And what about alcohol? People have lost families, careers, money, etc. due to alcohol. The truth is that people have different thresholds for addiction and self control. The smartest people in my graduate classes were high as a kite until test time.
 

Brigandier

Diamond Member
Feb 12, 2008
4,394
2
81
Pot is not what I consider a "real" drug. Let's leave pot out of this. Pot is sort of in between. It's like alcohol. Mildly addicting and intoxicating, but it's not going to kill you.

Real drugs are dangerous bad, not just bad.
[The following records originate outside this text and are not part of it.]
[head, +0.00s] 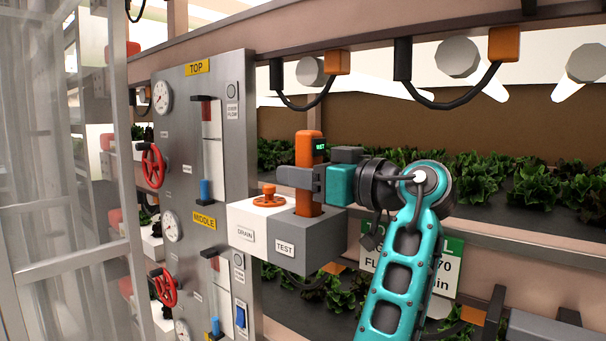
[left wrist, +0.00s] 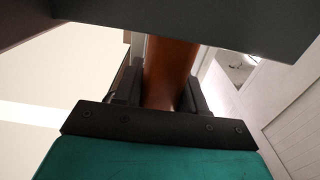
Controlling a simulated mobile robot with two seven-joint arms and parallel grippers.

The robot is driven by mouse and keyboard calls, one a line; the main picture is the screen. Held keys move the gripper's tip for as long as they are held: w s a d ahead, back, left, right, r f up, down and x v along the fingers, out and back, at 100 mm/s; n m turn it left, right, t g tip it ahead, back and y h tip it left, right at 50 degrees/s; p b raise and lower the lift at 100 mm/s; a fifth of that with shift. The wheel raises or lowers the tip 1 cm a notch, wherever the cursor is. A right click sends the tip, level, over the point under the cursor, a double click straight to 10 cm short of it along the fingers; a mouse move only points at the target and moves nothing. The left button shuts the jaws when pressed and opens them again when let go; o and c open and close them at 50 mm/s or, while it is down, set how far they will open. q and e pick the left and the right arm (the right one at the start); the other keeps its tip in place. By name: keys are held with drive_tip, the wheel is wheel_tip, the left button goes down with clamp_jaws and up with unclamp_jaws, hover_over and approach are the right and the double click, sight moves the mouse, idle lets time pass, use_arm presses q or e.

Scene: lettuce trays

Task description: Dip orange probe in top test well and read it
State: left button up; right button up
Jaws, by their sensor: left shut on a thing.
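The orange probe (head: 308,150) stands upright over the grey block labelled TEST (head: 285,247) beside the TOP panel. Its lower end meets the block's top and is out of sight, seemingly in the top test well. A small dark screen (head: 320,146) near the probe's top shows green text that looks like "WET". My left gripper (head: 308,181) is shut on the probe around its middle, coming from the right. The left wrist view shows the orange shaft (left wrist: 168,72) between the dark fingers.
A white DRAIN block (head: 246,236) with an orange handwheel (head: 269,196) adjoins the TEST block on the left. The metal panel (head: 228,130) carries gauges and red valves. Lettuce trays (head: 480,215) lie behind. A glass-like frame (head: 120,130) stands at the left.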

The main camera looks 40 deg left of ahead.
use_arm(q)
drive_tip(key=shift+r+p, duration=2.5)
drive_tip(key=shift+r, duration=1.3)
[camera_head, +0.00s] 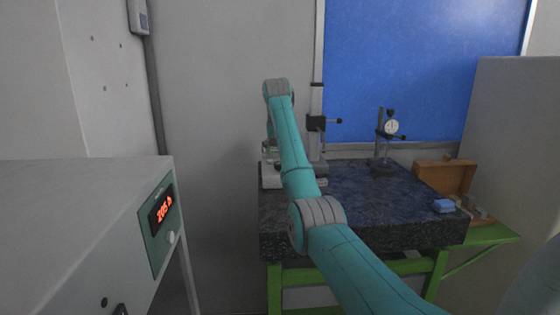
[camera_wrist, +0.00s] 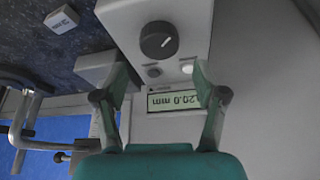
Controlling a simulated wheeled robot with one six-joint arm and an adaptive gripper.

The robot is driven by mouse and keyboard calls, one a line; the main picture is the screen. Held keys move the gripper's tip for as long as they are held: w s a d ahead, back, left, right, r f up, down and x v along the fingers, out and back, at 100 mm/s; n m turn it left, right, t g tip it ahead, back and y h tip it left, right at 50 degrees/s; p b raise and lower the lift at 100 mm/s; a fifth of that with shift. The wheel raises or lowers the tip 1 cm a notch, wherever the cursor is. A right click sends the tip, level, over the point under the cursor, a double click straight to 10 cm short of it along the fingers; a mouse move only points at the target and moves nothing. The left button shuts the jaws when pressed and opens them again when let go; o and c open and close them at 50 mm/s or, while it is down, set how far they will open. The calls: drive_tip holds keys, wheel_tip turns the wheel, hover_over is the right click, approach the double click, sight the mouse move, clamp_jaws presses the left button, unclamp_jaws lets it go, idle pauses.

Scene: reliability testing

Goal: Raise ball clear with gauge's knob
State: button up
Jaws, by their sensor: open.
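Nothing is between the fingers. In the head view my arm hides much of the gauge. I cannot make out the ball for certain.
A small marked block (camera_wrist: 62,19) lies on the dark granite table (camera_head: 350,205). A dial indicator on a stand (camera_head: 391,127), an open wooden box (camera_head: 445,177) and a blue item (camera_head: 443,206) are farther right. A cabinet with a red display (camera_head: 162,208) stands at left.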

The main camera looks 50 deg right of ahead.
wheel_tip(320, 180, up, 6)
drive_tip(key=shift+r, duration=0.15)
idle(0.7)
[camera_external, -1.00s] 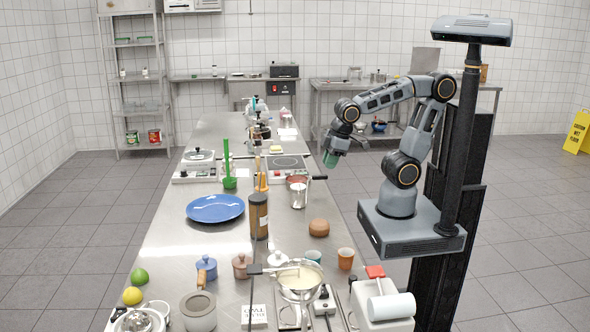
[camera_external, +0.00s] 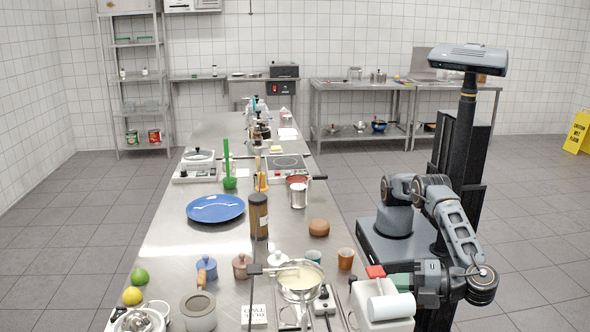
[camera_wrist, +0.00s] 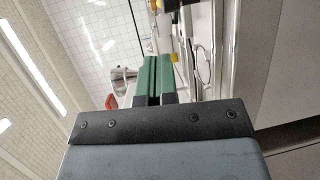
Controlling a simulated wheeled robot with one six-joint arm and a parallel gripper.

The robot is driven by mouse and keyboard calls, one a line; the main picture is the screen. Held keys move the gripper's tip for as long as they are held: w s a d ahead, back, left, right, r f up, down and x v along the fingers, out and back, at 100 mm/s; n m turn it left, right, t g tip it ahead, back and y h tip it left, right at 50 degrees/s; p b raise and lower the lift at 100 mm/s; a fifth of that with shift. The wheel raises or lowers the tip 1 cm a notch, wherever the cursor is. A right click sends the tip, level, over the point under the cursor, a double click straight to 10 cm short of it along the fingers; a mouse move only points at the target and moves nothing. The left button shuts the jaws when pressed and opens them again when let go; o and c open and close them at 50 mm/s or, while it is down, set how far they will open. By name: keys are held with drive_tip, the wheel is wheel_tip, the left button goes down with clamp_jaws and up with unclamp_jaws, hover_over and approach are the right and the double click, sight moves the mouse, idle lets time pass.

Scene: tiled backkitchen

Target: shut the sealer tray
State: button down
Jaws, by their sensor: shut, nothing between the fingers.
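A white machine with a white roll and a red top part, which looks like the sealer (camera_external: 385,303), stands at the near right edge of the steel counter. I cannot make out its tray or how far out it is. My gripper (camera_external: 400,282) is low beside the machine, at its far right side, with its green fingers partly hidden behind it. In the wrist view my gripper (camera_wrist: 158,72) has its two green fingers together and empty. A small red part (camera_wrist: 111,101) shows left of the fingers there. Contact with the machine cannot be told.
The counter (camera_external: 180,240) is crowded near the sealer: a pan of pale liquid (camera_external: 300,280), an orange cup (camera_external: 346,258) and a brown bun-like object (camera_external: 319,228). A blue plate (camera_external: 215,208) lies farther off. The tiled floor (camera_external: 340,180) right of the counter is open.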

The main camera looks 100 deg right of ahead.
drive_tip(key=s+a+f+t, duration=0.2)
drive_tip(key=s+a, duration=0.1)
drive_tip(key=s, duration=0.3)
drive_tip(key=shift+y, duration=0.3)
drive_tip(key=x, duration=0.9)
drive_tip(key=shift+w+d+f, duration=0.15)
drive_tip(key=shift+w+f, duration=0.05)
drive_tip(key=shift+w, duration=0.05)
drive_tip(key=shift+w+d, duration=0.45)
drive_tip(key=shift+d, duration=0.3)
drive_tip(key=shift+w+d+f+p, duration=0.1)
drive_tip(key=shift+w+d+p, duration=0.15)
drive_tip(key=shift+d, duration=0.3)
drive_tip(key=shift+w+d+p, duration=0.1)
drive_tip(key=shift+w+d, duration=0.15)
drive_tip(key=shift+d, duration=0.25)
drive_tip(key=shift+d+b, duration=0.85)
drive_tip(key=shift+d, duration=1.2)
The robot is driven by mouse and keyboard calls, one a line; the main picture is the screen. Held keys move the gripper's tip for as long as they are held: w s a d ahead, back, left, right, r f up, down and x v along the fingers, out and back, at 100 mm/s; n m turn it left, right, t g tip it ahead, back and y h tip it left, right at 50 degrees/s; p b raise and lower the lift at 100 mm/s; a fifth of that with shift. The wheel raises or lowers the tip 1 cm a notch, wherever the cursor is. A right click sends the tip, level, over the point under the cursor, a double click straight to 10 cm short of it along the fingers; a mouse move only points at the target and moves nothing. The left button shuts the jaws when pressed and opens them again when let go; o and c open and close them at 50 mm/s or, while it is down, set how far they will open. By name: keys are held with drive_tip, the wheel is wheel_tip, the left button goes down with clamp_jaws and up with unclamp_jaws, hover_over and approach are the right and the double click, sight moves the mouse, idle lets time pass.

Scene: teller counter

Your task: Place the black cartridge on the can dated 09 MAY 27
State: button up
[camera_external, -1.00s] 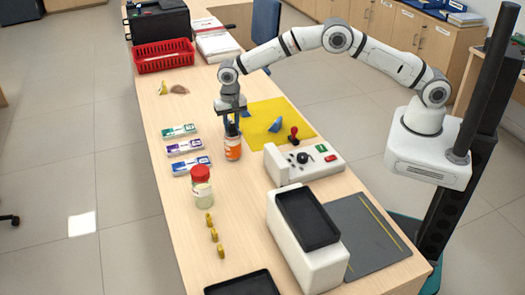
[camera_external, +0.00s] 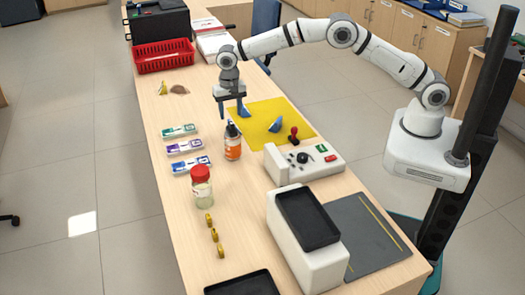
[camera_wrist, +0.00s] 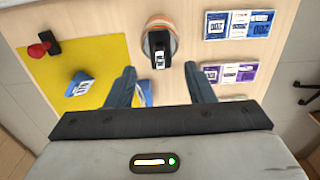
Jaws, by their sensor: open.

Yes, they are, and that's why when you legalize you can see how many people are actually on whatever drug, and target your awareness programs accordingly. Drug use is not solved in prison, and it cannot just be shoved under the rug at the point of a gun. Drugs are a part of the 21st century conscience and have been around for quite awhile. It's time to face the issue head on instead wasting money and lives in a usesless struggle. Gangstas still get rich, cops and bystanders get shot.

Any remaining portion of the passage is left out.